Whether exploring collapsed buildings for survivors or inspecting narrow industrial pipelines, such robots must seamlessly combine terrain adaptability, real-time sensing, and on-board decision-making.
For soft robots, however, integrating all three functions — locomotion, perception, and computation — within a tiny and lightweight body has long remained a formidable challenge.
A research team from Huazhong University of Science and Technology (HUST) and collaborators has now bridged that gap by fusing flexible electronics with oscillatory actuation into a unified intelligent platform.

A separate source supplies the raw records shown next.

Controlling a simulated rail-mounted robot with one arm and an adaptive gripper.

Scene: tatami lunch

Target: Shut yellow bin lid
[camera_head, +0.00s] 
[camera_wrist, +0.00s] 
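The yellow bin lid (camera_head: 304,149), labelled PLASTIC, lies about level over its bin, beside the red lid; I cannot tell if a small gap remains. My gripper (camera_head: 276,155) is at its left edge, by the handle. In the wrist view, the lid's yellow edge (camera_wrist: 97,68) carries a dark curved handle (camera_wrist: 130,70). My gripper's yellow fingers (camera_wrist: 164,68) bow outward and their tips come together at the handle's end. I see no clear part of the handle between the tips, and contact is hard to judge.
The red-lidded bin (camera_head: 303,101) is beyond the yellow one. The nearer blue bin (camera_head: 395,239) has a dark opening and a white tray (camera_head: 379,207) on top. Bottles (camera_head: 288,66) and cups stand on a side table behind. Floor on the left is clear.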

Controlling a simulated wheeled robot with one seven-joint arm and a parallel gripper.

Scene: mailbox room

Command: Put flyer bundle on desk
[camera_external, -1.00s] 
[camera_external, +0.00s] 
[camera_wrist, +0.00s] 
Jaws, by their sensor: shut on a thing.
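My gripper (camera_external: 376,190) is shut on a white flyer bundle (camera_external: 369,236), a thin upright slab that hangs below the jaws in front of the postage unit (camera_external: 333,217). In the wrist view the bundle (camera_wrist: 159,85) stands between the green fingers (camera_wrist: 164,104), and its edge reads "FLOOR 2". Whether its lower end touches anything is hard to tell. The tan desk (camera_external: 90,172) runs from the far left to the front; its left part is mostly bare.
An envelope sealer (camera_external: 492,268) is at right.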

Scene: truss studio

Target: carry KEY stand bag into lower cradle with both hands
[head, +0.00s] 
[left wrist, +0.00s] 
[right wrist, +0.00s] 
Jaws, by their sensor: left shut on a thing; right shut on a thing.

Their achievement, published in Nature Communications under the title “AI-embodied multi-modal flexible electronic robots with programmable sensing, actuating and self-learning,” represents a significant step toward embodied AI in soft robotics.
Rearch Team: Junfeng Li, Zhangyu Xu, Nanpei Li, Kaijun Zhang, Guangyong Xiong, Minjie Sun, Chao Hou, Jingjing Ji, Fan Zhang, Junwen Zhong & YongAn Huang
The FEBot: Modular design meets flexible intelligence
At the heart of this breakthrough is the Flexible Electronic Robot (FEBot) — a modular, reconfigurable system that merges structural adaptability with embedded computation.
Unlike legged robots that rely on precise gait control, FEBots use distributed setae arrays — micro bristle structures inspired by insect feet — to achieve motion through asymmetric friction rather than complex joint coordination.
This minimalist approach simplifies control while dramatically improving adaptability to uneven terrain.
Each FEBot consists of two main parts:
- Programmable Flexible Electronic Modules, including:
- Strain-sensing actuators
- Temperature and humidity sensors
- Proximity sensors
- A central controller integrating an NRF52832 microchip and MPU6050 IMU
These modules are linked via conductive adhesive pads, enabling true plug-and-play functionality and rapid reconfiguration.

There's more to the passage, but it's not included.